I thought at first that maybe some of the readers who didn't include Tolkien might be younger than those that did, and perhaps were not so much under his influence when growing up with fantasy (or not reading books that were as obviously influenced by him). This quickly proved to not be the case. A number of voters included the likes of Jules Verne, John Wyndham and H. G. Wells without including Tolkien, so this doesn't seem to be the issue.
No, I believe the issue is simpler: The Lord of the Rings - undisputed classic as it is - doesn't manage to stand quite so tall over some of the more recent works. The huge success of the likes of A Song of Ice and Fire, The Wheel of Time and the Malazan Book of the Fallen have proved that you don't need to rely on The Lord of the Rings if you want imaginative, diverse fantasy on an epic scale. Martin hasn't been called the 'American Tolkien' for nothing.
Furthermore, while The Lord of the Rings is a brilliant story, Tolkien was not a brilliant writer. The plot for The Lord of the Rings plods along interminably at times and I don't feel that he got under the skin of his characters as well as more recent authors have done with theirs.
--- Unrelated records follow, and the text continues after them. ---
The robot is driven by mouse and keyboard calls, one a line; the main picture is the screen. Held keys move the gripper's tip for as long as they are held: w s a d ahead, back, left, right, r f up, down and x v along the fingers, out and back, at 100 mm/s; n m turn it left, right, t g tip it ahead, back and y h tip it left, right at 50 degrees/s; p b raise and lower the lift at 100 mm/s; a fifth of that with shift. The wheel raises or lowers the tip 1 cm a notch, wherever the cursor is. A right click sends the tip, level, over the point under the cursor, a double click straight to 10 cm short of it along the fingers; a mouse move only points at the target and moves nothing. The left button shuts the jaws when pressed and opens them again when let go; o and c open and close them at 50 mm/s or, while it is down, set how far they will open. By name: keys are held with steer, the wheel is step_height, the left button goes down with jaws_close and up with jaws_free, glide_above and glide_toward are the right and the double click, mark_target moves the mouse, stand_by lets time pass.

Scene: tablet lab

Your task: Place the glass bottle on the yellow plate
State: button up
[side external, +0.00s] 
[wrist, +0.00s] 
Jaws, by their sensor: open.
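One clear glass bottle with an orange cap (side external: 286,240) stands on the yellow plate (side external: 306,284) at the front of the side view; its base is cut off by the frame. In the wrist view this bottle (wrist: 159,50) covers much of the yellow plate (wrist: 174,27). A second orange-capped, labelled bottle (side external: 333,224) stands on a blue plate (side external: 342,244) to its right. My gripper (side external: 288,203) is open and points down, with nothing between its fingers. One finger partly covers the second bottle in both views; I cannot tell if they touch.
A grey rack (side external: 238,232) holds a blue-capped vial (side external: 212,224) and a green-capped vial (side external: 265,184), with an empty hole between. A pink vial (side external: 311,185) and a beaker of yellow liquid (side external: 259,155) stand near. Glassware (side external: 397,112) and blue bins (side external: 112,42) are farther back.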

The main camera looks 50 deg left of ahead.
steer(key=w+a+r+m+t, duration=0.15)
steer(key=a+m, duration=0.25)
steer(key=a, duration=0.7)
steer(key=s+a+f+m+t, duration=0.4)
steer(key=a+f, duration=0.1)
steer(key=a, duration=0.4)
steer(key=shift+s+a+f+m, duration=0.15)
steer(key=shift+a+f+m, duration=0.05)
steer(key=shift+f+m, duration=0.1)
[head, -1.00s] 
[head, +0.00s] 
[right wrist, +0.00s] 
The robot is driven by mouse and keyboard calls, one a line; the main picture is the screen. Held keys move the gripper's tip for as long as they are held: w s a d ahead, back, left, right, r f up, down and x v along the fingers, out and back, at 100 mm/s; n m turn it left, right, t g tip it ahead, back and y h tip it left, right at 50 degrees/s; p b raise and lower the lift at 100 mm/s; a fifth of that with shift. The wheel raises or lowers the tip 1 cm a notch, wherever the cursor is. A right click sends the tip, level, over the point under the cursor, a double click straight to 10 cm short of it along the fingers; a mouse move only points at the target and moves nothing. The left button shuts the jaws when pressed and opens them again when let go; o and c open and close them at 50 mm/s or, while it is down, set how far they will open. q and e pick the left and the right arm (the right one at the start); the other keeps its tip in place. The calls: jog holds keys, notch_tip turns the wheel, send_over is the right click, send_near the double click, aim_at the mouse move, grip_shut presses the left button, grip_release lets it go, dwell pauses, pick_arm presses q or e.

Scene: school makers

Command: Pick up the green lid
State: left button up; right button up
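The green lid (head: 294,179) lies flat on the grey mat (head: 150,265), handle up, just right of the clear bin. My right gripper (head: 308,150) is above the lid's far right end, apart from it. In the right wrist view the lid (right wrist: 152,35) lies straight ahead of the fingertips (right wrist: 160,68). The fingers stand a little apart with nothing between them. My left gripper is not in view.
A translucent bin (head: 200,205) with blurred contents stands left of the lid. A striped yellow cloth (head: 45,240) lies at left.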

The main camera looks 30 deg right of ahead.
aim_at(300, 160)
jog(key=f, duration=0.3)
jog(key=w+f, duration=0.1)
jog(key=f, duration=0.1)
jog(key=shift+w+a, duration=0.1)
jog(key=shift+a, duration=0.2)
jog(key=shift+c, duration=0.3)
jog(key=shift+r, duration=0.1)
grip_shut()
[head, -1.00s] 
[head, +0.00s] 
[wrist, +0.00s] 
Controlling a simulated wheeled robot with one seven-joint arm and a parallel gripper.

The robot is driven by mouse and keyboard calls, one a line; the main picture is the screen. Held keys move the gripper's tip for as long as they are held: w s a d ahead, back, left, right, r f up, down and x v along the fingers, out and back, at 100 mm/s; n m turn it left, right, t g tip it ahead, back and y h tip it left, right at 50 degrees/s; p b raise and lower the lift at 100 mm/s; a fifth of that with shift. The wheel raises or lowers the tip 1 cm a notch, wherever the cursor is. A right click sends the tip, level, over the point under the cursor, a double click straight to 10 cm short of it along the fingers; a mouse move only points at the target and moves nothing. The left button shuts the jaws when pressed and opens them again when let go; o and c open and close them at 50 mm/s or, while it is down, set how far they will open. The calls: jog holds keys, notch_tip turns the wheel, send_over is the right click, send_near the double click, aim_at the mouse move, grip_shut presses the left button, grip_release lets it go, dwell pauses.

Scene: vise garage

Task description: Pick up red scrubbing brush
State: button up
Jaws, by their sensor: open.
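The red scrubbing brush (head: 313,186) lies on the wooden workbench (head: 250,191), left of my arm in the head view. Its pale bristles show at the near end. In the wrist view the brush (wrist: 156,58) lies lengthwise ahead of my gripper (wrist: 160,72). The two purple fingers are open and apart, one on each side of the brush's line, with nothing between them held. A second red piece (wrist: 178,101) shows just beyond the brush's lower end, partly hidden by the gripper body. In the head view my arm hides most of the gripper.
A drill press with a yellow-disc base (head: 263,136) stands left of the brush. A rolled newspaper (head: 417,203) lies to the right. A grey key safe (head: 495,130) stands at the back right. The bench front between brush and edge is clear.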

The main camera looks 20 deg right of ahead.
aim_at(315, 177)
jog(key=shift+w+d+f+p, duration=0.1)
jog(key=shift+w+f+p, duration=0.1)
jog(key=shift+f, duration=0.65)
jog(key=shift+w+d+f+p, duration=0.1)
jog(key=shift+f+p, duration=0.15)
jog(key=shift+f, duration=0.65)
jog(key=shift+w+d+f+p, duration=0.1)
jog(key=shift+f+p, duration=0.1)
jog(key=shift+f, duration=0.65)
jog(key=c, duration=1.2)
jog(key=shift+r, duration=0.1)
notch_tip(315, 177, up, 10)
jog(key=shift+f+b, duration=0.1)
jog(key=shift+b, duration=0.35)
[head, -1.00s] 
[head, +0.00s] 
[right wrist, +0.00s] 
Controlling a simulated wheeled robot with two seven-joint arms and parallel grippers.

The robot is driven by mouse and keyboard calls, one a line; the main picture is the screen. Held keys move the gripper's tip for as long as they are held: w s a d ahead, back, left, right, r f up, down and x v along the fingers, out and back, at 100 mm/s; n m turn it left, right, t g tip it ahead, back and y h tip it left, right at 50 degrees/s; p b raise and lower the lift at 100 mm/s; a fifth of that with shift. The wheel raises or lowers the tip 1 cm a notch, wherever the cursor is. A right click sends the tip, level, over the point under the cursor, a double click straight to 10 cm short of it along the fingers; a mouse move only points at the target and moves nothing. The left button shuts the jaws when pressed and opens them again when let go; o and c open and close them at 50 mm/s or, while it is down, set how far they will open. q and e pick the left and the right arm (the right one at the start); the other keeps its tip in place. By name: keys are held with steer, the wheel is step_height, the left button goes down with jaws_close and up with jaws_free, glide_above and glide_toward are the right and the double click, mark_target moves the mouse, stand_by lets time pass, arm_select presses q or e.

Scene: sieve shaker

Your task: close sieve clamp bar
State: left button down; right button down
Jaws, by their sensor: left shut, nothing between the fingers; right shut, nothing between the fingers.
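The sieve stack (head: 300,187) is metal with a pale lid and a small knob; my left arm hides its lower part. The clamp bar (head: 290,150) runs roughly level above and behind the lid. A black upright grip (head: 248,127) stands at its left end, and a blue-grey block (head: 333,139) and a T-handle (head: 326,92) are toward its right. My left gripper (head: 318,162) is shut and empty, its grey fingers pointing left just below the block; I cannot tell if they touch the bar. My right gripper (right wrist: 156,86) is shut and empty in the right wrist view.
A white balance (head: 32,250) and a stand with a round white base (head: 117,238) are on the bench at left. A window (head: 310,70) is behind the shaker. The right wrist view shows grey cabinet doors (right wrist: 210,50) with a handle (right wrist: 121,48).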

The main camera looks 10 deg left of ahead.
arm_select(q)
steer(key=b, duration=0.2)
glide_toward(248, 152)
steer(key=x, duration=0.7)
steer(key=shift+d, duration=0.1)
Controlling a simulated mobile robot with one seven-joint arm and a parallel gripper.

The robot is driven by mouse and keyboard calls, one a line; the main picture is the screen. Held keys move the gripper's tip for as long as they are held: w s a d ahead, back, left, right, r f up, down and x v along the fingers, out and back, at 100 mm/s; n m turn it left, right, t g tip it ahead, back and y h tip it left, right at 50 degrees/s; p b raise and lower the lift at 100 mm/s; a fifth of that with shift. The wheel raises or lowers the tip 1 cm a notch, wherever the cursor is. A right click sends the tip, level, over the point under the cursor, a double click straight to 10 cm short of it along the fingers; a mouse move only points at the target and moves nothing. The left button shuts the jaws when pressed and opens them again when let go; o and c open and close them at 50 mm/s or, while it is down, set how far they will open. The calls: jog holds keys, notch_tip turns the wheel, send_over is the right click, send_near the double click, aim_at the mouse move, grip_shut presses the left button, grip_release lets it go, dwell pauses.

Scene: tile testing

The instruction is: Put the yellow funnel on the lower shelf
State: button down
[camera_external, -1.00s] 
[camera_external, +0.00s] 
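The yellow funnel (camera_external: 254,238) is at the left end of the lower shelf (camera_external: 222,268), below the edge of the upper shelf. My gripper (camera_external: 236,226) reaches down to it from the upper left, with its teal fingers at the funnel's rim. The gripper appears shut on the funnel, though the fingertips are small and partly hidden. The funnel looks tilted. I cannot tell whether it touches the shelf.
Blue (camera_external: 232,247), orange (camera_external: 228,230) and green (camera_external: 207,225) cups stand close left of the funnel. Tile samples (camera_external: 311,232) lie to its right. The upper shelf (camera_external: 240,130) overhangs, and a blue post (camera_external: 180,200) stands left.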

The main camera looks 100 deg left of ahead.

I'm not disputing his world-building, which is magnificent, but I feel - although some will consider it heresy to suggest this - that some - no, many - of the more recent fantasists are superior writers.
Let's face it, Tolkien never constructed a plot as tight or enthralling as Martin's Storm of Swords. He lacked the characterisation of David Gemmell. His writing doesn't possess the close-up focus on characters that the likes of Abercrombie and Lynch provide.
In short, I think readers have started to realise that there are writers out there who are not just capable of telling stories no less enthralling than Tolkien's, but who are also superior writers. This is possibly why Tolkien does not appear with as much frequency in the SFX poll as you would probably have thought.
Has he lost his place at the head of the fantasy table? Only time will tell. I don't think his influence will ever fade - his work inspired far too many people for that - but I think it's fair to say that perhaps his star doesn't shine quite as strongly as it once did. Perhaps this is a good thing; it shows we have a number of highly-talented authors writing exciting works, and this can only be good for the genre.